Pt. III, Ch. 19 : The Right to Ignore the State, § 1 http://oll.libertyfund.org/titles/273#lf0331_label_200
Social Statics (1851)
Context: As a corollary to the proposition that all institutions must be subordinated to the law of equal freedom, we cannot choose but admit the right of the citizen to adopt a condition of voluntary outlawry. If every man has freedom to do all that he wills, provided he infringes not the equal freedom of any other man, then he is free to drop connection with the state — to relinquish its protection, and to refuse paying towards its support. It is self-evident that in so behaving he in no way trenches upon the liberty of others; for his position is a passive one; and whilst passive he cannot become an aggressor. It is equally selfevident that he cannot be compelled to continue one of a political corporation, without a breach of the moral law, seeing that citizenship involves payment of taxes; and the taking away of a man’s property against his will, is an infringement of his rights.
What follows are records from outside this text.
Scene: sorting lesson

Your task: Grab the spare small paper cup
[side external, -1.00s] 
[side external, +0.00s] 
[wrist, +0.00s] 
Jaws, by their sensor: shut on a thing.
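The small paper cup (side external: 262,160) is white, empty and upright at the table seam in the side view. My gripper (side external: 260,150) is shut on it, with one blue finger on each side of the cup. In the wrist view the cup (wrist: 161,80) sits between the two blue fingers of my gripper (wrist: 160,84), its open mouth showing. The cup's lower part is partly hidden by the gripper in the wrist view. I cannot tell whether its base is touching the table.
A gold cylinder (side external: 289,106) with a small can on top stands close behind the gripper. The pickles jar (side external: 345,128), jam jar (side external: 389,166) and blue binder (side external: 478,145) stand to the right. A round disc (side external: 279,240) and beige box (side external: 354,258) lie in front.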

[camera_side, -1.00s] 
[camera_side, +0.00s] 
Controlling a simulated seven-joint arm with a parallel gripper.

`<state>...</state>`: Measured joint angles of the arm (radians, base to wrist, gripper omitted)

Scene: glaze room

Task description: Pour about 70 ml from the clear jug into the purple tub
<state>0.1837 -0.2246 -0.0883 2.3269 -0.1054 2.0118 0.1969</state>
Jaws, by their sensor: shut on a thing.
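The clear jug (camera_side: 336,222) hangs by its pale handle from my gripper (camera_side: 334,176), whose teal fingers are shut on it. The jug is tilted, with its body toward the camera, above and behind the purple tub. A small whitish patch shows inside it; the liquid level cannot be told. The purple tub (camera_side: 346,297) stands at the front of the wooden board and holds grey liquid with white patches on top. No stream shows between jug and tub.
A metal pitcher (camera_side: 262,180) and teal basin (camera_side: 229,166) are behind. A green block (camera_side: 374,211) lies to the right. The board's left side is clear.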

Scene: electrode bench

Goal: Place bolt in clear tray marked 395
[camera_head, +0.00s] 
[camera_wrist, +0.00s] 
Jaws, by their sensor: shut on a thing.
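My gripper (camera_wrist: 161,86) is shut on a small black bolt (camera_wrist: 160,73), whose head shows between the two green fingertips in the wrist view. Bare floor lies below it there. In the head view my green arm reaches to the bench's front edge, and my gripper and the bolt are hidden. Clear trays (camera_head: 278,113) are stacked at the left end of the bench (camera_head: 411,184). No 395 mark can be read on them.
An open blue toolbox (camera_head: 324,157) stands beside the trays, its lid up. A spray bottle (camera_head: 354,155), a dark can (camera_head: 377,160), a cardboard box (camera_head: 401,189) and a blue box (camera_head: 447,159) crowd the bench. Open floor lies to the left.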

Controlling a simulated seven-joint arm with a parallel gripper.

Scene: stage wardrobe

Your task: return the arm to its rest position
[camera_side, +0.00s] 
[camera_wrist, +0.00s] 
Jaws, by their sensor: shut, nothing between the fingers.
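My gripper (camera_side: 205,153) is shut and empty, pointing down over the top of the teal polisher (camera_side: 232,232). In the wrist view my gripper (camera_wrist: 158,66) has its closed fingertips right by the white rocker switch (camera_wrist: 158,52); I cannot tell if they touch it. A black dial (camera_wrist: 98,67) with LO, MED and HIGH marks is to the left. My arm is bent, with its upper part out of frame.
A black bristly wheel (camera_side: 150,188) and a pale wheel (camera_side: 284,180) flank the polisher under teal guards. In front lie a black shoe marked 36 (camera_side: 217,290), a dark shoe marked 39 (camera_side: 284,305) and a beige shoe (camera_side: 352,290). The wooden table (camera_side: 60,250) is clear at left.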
Government being simply an agent employed in common by a number of individuals to secure to them certain advantages, the very nature of the connection implies that it is for each to say whether he will employ such an agent or not. If any one of them determines to ignore this mutual-safety confederation, nothing can be said except that he loses all claim to its good offices, and exposes himself to the danger of maltreatment — a thing he is quite at liberty to do if he likes. He cannot be coerced into political combination without a breach of the law of equal freedom; he can withdraw from it without committing any such breach; and he has therefore a right so to withdraw.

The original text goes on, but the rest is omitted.